Paris, Jour 8
« Je vais peut-être écrire dessus.
Avec le confinement, ça m’a poussé à rentrer. Et rentrer, pour moi c’était rentrer à Paris. Pas rester en Martinique. Pendant mon séjour ça a été une question prégnante, dans mes relations avec mon père durant ce séjour, dans ma définition de mon identité de Française d’origine. D’ailleurs, j’suis une meuf du Sud. Des Sud. Deux Sud différents. Je viens d’endroits qui sont dans la périphérie. Tu découvres Paris tu vois. J’ai grandis à Arles. C’est petit. Rivière-Pilote c’est plus grand que le centre-ville d’Arles. C’est très pauvre aussi. C’est une ville où il y a beaucoup de Harkis. Tu sens qu’il y a dix ans tout le monde parlait occitan ! Et c’est comme en Martinique, forcément, si tu te démerdes bien, tu sais, tu sens qu’il faudra en partir. J’ai jamais su dire “Je suis martiniquaise, je suis française”. J’ai l’impression de mentir. Parce que ce n’est ni l’un ni l’autre. Ou les deux. Quand tu es métisse, de deux parents de pays colonisés, enfin ma mère est né en pays colonisé mais Française… (elle hésite) Où se situer n’est pas simple.
Ça m’est revenu la première fois quand je suis revenue en Martinique. Parce que je n’étais pas revenue depuis longtemps et mon père non plus. Donc c’était un peu abstrait. Pour moi la Martinique c’était un lieu. Chez mes tantes, en banlieue parisienne. C’était un moment, les fêtes de famille chez elles. C’était un peu les gardiennes de la culture. Mon retour a été dynamité par des circonstances familiales. Je me sens martiniquaise mais il y a un peu toujours un rapport à la mort à cause de ça. Ma famille ici est ultra-traditionnelle, toutes les femmes, il n’y a pas cette culture de bouger, ce n’est pas du tout du tout ça, aucun intérêt pour Paris, aucun intérêt pour la France. Ce n’est pas du Mayotte Capécia.

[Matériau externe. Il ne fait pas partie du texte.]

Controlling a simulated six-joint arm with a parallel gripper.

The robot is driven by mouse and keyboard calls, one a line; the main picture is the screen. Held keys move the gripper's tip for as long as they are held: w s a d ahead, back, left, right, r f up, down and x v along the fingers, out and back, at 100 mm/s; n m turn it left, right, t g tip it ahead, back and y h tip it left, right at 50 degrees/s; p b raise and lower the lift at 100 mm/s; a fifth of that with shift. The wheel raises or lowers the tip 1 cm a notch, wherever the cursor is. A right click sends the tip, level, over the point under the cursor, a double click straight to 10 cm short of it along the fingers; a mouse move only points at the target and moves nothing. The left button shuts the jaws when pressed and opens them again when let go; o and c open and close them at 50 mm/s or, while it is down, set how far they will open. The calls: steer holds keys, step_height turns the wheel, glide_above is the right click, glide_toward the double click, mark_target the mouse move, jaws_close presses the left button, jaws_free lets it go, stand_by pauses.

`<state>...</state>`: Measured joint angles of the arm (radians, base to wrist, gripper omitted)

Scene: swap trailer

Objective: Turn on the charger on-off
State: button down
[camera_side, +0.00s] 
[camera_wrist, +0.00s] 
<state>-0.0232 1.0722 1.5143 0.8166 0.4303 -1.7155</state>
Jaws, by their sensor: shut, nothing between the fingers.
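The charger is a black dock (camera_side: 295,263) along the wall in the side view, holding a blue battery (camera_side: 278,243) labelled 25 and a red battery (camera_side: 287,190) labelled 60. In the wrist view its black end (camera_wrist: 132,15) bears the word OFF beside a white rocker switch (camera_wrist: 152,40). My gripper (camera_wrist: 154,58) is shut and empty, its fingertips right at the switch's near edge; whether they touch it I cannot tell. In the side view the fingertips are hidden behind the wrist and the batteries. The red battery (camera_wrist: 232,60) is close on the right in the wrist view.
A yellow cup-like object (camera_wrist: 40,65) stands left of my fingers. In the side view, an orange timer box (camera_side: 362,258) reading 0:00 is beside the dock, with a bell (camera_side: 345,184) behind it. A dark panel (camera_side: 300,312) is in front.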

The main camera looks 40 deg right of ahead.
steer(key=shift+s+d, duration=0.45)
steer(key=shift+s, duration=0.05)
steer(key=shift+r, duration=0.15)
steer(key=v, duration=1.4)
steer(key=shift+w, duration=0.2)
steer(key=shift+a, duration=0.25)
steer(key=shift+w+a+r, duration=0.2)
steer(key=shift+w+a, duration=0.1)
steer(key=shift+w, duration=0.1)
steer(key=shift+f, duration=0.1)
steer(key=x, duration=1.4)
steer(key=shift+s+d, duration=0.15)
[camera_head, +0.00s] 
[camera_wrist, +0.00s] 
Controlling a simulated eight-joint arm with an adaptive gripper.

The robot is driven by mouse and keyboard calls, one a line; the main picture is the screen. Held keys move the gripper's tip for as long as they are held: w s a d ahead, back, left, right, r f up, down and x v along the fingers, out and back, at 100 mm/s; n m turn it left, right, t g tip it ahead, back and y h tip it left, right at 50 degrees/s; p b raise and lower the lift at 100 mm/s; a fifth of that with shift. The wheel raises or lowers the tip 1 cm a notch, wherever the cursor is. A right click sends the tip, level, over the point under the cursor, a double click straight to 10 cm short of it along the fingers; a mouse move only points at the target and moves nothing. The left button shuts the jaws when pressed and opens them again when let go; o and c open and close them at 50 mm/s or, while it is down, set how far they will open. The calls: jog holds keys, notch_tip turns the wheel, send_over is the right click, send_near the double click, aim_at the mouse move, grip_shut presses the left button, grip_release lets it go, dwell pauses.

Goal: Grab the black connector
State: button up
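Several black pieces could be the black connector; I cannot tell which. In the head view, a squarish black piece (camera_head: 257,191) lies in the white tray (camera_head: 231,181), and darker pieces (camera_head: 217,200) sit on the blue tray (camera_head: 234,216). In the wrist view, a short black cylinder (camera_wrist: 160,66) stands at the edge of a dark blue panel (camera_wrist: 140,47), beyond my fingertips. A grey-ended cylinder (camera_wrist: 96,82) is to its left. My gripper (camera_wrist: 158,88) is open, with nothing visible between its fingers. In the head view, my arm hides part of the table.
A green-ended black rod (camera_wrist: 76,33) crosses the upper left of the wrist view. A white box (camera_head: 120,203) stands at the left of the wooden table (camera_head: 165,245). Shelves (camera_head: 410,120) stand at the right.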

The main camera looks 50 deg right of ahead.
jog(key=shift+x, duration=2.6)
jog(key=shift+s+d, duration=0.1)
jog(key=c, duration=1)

Tous les gens exilés ils diront ça, l’exil exacerbe, ça rend tout plus fort, plus important, plus émotionnel, ça peut aussi avoir quelque chose d’un peu artificiel, on surjoue… Je sais pas. On joue le Français, on joue le Martiniquais. Être au pays t’enferme aussi, mais pas exactement. Je suis le bout d’une chaîne d’une transmission qu’on a voulu interrompre. Mon père c’est la réussite de la fin de transmission. Mais on peut vaincre ça, en cherchant, en lisant, en racontant ces histoires, tu répares les choses. On en sort de ça. Il faut chercher, retrouver les livres. La double identité peut-être une force. C’est à Bordeaux que j’ai compris mon milieu social. J’ai découvert les Antillais Hollywood, une Martinique de superbes maisons avec vue sur mer, piscines, bateaux, les soirées. Un milieu de top winners d’école de commerce. C’est ce que mon père voulait pour moi je pense. Bah… Raté !

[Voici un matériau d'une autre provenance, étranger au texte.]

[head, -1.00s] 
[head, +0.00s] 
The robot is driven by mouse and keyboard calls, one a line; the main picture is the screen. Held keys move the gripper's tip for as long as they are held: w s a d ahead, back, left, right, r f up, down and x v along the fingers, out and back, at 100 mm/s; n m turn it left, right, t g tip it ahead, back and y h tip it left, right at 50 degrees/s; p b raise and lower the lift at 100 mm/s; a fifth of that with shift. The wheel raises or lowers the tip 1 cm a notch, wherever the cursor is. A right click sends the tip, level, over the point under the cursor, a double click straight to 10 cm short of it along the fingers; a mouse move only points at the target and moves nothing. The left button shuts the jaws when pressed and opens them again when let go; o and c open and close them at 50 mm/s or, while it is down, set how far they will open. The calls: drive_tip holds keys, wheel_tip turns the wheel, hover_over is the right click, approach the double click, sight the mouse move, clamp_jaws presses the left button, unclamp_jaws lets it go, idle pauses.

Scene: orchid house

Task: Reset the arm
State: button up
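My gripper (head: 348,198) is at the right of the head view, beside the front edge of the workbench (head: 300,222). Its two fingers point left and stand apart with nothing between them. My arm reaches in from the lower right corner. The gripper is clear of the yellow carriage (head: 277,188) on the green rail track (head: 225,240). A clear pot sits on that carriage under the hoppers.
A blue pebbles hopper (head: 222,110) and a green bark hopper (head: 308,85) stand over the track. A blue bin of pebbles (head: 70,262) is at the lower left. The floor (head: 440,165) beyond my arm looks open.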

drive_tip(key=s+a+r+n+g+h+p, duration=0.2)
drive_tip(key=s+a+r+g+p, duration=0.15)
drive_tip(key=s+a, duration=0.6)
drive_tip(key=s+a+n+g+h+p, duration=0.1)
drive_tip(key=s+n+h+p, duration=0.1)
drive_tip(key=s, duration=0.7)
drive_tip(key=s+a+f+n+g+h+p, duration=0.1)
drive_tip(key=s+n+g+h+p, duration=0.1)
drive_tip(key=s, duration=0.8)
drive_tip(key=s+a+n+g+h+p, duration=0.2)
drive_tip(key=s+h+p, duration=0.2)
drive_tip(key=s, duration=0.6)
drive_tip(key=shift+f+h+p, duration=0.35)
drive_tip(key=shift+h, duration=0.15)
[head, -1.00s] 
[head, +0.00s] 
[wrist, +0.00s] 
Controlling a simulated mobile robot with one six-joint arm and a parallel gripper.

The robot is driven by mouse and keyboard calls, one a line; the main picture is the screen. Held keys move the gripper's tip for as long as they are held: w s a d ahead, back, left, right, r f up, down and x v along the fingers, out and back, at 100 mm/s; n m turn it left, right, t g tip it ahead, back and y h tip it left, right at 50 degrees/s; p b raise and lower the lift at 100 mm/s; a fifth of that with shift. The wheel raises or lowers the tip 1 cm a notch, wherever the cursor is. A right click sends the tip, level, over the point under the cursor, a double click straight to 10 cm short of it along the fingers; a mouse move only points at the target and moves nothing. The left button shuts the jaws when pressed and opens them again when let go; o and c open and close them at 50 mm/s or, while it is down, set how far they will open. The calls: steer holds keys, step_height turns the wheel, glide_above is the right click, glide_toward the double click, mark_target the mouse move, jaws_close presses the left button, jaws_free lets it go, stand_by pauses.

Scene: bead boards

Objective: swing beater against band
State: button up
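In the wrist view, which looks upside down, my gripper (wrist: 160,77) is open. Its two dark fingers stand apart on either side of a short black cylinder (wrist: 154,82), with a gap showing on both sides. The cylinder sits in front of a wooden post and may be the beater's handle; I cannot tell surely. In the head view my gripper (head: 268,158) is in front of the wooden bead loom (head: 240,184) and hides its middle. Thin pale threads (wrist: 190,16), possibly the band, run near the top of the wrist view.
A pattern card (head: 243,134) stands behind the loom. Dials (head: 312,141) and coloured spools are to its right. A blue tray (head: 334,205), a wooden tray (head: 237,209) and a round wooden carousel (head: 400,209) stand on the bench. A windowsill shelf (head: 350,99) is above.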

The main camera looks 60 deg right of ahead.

À l’aéroport, je me suis retrouvée avec un groupe de Français terribles. Paf ! Retour à la réalité des rapports de force “métropolitains”. On n’a pas pu embarqué. Sauf un type qui criait à tue-tête “Je suis cardiologue, laissez-moi passer !”. Donc on s’est retrouvé à la Batelière avec les touristes du Club Med. Tu vois l’hôtel ? Celui avec des fresques gigantesques à chaque étage montrant l’industrie dans les îles au temps des colonies, c’est-à-dire des esclaves qui travaillent sous le regard du maître. En même temps il est bizarre, car il fait hôtel de luxe des années 1960. Et donc dîner, moi et mon père attablés avec les touristes hexagonaux, et ça a été le festival. Le rhum c’est super, les femmes sont belles, les gens sont sympas mais un peu lents, ils en pouvaient plus de la sauce chien, et puis la fainéantise… et on était là. À côté d’eux. Ils ont eu l’élégance de dire les choses à demi-mots, sourires en coin. Et j’étais énervée, je bouillais, mais je n’avais pas mon mot à dire parce que je n’étais pas martiniquaise. Ou du moins, cette phrase qui revient souvent dans la bouche de mon père, m’a freiné.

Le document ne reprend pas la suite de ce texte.